On ‘CSI,’ Evidence of Feminism’s Unfinished Work
The scene is riveting: The body of a murdered woman has been discovered in the middle of the city. Throngs of professional men and women — detectives, crime scene investigators, and the coroner — scurry around collecting evidence, analyzing the circumstances of the crime, and comparing theories. Then, someone discovers the victim’s handbag. “Oh, this victim is no prostitute,” announces one of the female detectives with certain authority, dressed in well-coordinated though significant cleavage-revealing clothing. “This handbag costs $3,000 at Bloomingdale’s.” She smirks as the other professional women return the knowing look, and the men merely listen silently, awed and amused by the vast stores of female knowledge.
This scene, which has repeated itself in almost all the main prime time procedural dramas is the subject of Susan J. Douglas’s new nonfiction book, “Enlightened Sexism: The Seductive Message that Feminism’s Work Is Done” (Times Books). According to Douglas, the mixed messages about gender, in which women are at once powerful and successful and yet somehow still fashion-obsessed, big-breasted and flirtatious, reflect a troubling trend about gender in popular culture. With a fine-tooth scrutiny of television, movies, commercials, music, and the media coverage of everything from petty crime to national politics, Douglas offers a sophisticated and troubling analysis of gender messages that deeply resonated with me.

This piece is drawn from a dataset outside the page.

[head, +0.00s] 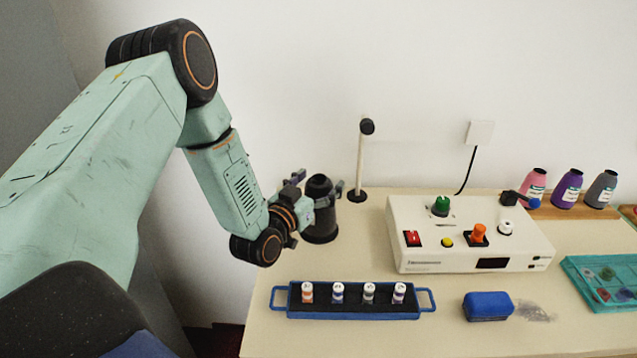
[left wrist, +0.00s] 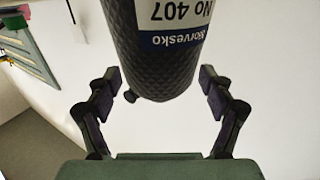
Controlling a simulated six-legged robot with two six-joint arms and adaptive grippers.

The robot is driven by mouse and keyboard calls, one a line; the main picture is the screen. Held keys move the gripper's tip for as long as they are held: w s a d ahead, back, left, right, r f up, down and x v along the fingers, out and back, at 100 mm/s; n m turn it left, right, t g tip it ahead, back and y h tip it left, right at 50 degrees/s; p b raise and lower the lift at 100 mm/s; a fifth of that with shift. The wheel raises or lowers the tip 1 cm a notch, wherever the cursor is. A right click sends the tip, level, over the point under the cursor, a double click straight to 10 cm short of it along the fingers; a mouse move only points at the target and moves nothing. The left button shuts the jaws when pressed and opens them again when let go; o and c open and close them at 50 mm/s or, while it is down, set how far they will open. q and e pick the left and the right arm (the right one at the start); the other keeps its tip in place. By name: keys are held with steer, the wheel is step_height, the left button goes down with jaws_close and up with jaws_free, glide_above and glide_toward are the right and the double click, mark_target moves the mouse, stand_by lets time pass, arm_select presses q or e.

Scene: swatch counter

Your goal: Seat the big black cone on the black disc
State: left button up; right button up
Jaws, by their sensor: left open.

“Since the early 1990s, much of the media have come to represent women as having made it — completely — in the professions, as having gained sexual equality with men, and having achieved a level of financial success and comfort enjoyed primarily by the Tiffany’s encrusted doyennes of Laguna Beach,” writes Douglas, citing, for example, the character of Amanda (Heather Locklear) of “Melrose Place” as well as Dr. Miranda Bailey (Chandra Wilson) of “Grey’s Anatomy” and Det. Stella Bonasera (Melina Kanakaredes) of “CSI.” “At the same time, there has been a resurgence of retrograde dreck clogging our cultural arteries: “The Man Show,” Maxim, and “Girls Gone Wild.” But even this fare, which insists that young women should dress like strippers and have the mental capacities of a vole, was presented as empowering, because while the scantily clad or bare-breasted women may have *seemed * to be objectified, they were really on top, because now they had chosen to be sex objects and men were supposedly nothing more than their helpless, ogling, crotch-driven slaves.”
What we are left with, then, according to Douglas, are “fantasies of power.” The media assures women and girls “that women’s liberation is a fait accompli and that we are stronger, more successful, more sexually in control, more fearless, and more held in awe than we actually are.” These fantasies of power are a product of what Douglas calls the “enlightened sexism” that began to spring up in the 1990s. “It insists that women have made plenty of progress because of feminism — indeed, full equality has been achieved — so now it’s okay, even amusing, to resurrect sexist stereotypes of girls and women.”
In fact, while this enlightened sexism has been on the rise, the position of women has not necessarily improved all that much, and in some ways has in fact deteriorated. Aside from the fact that women around the world still earn 73 cents to the dollar compared to men, pressure on women to be sexy, sultry, thin-waisted and big-breasted has been frighteningly increasing. Douglas cites research showing a 446% increase in cosmetic procedures on women between 1997 and 2006 (and in the latter year, Americans spent over $12 billion on such procedures). Even more frightening is the fact that between 2002 and 2003, the number of girls under the age of 18 who got breast implants nearly tripled. And of course, the message is that no matter how successful women might be, they ultimately want nothing more than to shop, get married, and have babies. In 1998, Time ran a cover story with disembodied head shots of feminists Gloria Steinem, Susan B. Anthony and Betty Friedan, followed by the head of Calista Flockhart of “Ally McBeal” fame, asking, “Is feminism dead?” After all, Ally McBeal was the quintessential professional woman who only really wanted love.
Douglas, the Catherine Neafie Kellogg Professor of Communication Studies and department chair at the University of Michigan, cites so much evidence that one cannot help wondering whether she has spent the past decade totally immersed in popular culture. She also brings fascinating discussions with her undergraduate students as well as with her daughter, and writes with a refreshing mixture of scholarship and humor. And she seems to be in the enviable position of someone who truly loves her job; she may be confronting the pains and challenges of sexism, but she is having a lot of fun doing it.
The best part of the book, though, is the epilogue. Here Douglas lays out a real, practical vision for change and encourages her readers to speak out and get involved. For this section alone the book is most definitely worth the read.